On Wednesday night, President Donald Trump's administration lifted former President Barack Obama's guidance mandating public schools allow students to use the bathroom corresponding to their gender identity.
While a letter from the administration to schools insisted that the rollback didn't "leave students without protections from discrimination, bullying or harassment," there was no way around it. Without Obama's guidance, transgender advocates stressed that trans and gender-nonconforming students would be left vulnerable to violence.
Among the dissenting voices was Laverne Cox, who condemned Trump's decision in a Thursday interview with Mic's Darnell Moore. She believes there's a not-so-subtle message legislators and politicians are sending trans people with these disputes over bathrooms.
"These laws are in part about bathrooms, but they are really about whether we want trans people to exist in public space," she said. "At the heart of it, this is about us having access."

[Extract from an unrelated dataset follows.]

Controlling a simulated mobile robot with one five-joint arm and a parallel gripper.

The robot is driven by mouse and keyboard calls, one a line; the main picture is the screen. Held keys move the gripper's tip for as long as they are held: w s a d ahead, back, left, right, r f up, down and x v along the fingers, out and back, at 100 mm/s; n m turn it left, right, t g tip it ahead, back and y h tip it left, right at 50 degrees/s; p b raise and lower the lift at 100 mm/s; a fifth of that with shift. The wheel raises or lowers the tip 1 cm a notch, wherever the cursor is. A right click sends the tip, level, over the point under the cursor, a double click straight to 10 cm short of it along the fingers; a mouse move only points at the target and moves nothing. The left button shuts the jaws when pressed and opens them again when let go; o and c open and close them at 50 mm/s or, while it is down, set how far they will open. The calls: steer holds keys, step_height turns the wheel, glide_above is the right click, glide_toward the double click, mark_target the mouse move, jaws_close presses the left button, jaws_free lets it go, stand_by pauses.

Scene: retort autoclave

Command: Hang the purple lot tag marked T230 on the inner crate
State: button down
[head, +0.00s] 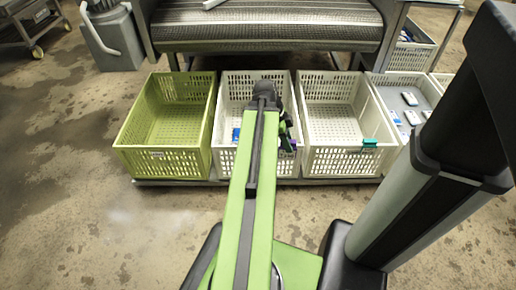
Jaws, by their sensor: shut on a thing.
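My gripper (287,140) is at the near right part of the second crate from the left, a white crate (234,86), partly hidden behind my green arm. A small purple piece, which looks like the lot tag (293,146), shows at the jaws by that crate's front wall. The jaws are shut on it. Its marking is too small to read, and I cannot tell whether it touches the rim. The third crate, also white (332,161), stands just to the right. The frame does not show which crate is the inner one.
A green crate (165,160) stands at the left end of the row. A teal tag (369,144) hangs at the third crate's front right. A blue item (236,134) is at the second crate. A pale crate (385,89) at right holds several blue-and-white items. The floor in front is clear.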

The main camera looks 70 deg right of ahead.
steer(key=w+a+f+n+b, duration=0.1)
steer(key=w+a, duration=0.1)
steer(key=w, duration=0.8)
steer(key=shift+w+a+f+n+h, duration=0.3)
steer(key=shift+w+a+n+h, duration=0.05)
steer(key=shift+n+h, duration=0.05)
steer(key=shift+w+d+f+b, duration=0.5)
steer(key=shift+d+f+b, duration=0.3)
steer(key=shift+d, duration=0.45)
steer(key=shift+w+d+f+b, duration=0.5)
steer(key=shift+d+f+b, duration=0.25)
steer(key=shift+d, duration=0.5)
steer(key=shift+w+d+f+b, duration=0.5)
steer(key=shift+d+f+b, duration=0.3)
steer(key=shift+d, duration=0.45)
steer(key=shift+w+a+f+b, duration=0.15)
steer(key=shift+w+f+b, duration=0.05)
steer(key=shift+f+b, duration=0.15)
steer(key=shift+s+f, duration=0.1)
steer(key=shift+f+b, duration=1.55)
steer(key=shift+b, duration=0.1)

Going to the bathroom is, simply put, a necessity. And when trans students are forced to use a bathroom that's not consistent with how they identify — or, as in the case of 17-year-old Gavin Grimm — are forced to make special arrangements to use a separate bathroom altogether, it takes a toll on their quality of life, Cox emphasized.

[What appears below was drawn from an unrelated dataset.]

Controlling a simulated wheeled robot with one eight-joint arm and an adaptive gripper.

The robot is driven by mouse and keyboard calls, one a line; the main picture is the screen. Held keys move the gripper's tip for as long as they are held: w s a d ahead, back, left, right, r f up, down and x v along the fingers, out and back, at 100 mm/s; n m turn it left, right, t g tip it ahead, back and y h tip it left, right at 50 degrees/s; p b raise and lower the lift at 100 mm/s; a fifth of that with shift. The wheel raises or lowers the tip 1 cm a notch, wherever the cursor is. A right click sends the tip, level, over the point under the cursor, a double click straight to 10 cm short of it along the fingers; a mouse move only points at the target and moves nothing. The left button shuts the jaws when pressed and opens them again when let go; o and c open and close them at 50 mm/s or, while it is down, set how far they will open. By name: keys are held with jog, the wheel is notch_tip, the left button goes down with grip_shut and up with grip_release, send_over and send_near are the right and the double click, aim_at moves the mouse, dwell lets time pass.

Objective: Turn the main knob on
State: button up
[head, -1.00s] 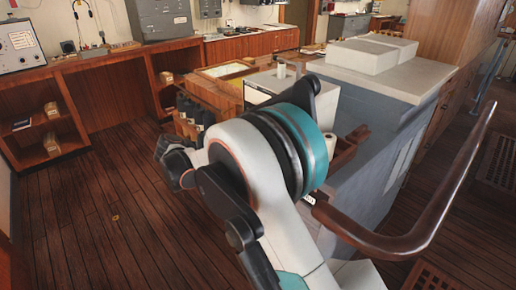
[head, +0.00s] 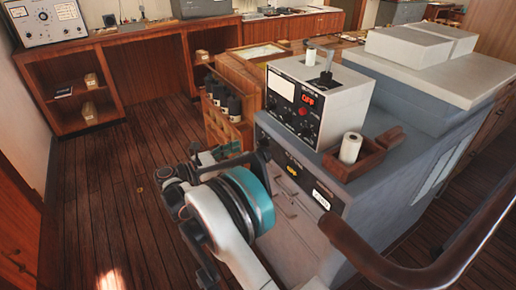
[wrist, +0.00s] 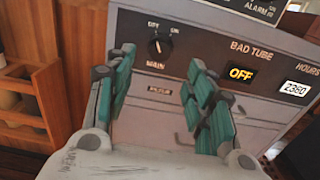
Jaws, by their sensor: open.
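The main knob (wrist: 160,46) is a black round knob on the grey console's front panel, labelled MAIN below with OFF and ON above. Its pale mark points up, nearer the OFF label. In the wrist view my gripper (wrist: 162,62) is open, with one teal finger left of the knob and one to its right. The space between the fingers is empty, and the fingers appear short of the panel. In the head view my gripper (head: 207,160) is beside the console's left front edge, and I cannot make out the knob there.
Right of the knob, an amber OFF display (wrist: 240,73) sits under BAD TUBE, beside an HOURS counter (wrist: 294,88). A white instrument box (head: 345,105) and a paper roll (head: 350,147) stand on the console. A wooden rack of dark bottles (head: 232,105) stands behind my gripper. A brown handrail (head: 425,275) curves at right.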

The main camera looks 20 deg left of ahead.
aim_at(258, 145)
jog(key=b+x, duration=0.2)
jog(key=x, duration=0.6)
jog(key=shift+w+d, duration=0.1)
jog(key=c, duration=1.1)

To her point: A December survey from the National Center for Transgender Equality found 59% of trans Americans reported avoiding a public restroom for fear of harassment. Thirty-three percent of participants said they had even restricted their eating and drinking to avoid having to go to the bathroom at all.

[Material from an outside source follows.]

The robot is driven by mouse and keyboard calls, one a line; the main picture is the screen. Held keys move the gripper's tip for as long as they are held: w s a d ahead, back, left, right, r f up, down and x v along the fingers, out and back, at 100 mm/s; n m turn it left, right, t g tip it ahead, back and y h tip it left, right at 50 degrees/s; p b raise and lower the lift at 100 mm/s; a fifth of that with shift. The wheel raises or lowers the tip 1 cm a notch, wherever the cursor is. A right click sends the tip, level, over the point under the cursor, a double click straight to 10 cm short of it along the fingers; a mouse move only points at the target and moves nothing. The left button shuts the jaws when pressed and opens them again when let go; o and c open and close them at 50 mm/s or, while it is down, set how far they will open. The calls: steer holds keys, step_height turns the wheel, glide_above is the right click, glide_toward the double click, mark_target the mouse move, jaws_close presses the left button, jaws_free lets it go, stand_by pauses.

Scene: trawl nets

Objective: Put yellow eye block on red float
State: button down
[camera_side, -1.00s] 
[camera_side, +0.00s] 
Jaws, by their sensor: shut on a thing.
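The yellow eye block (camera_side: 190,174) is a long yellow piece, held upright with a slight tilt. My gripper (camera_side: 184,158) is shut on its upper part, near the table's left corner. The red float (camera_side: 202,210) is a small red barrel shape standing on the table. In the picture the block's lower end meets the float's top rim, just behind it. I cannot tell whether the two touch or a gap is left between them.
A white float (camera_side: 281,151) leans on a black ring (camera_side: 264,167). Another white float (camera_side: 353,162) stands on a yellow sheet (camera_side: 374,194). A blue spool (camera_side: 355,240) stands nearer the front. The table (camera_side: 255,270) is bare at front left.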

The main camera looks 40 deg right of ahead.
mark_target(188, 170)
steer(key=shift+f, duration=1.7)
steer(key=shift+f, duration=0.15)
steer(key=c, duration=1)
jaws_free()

"When we have policies like this in place, it sends a message to trans youth that they're not equal, that they're less than and needed to be treated differently" Cox said.
Speaking from personal experience, Cox said she faced her own struggles with depression and attempted suicide because of the shame and stigma associated with being trans. Ensuring trans people can use bathrooms that affirm their identity, she said, is a simple way to improve mental health in the trans community and pave the way for trans youth to be successful.
"Trans youth have a better outcome when they can use facilities consistent with how they identify ... they tend to thrive," Cox said. "When they don't have family support and protections in schools is when they run into all kinds of problems."
Darnell Moore contributed reporting.